[To be done]
Examine each line of the data. Copy those that contain the string "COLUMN".

[Provided data]
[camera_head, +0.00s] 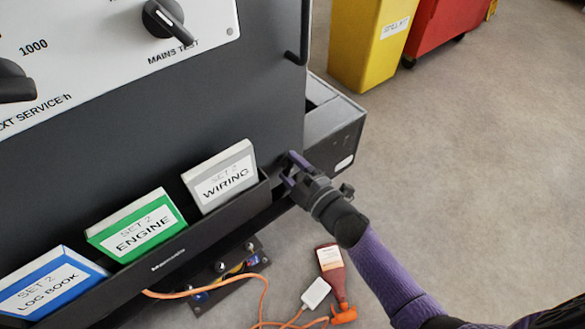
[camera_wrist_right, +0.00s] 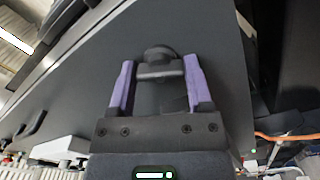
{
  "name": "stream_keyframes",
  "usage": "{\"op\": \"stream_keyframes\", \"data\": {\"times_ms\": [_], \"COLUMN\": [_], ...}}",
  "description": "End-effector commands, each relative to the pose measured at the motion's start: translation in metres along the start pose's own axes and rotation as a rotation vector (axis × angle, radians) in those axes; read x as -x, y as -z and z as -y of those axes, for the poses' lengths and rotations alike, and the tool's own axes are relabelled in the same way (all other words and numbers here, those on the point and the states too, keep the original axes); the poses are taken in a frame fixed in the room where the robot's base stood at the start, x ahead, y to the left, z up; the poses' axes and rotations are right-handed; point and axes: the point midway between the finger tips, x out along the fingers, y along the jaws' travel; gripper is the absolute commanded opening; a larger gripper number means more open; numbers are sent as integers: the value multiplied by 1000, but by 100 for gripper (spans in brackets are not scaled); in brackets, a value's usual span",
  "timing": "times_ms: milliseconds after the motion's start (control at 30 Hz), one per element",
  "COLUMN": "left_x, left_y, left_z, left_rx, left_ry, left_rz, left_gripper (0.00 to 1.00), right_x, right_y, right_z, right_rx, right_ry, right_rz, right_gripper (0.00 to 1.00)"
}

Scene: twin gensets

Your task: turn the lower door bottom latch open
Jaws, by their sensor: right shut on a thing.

[Full answer]
  "usage": "{\"op\": \"stream_keyframes\", \"data\": {\"times_ms\": [_], \"COLUMN\": [_], ...}}",
  "COLUMN": "left_x, left_y, left_z, left_rx, left_ry, left_rz, left_gripper (0.00 to 1.00), right_x, right_y, right_z, right_rx, right_ry, right_rz, right_gripper (0.00 to 1.00)"

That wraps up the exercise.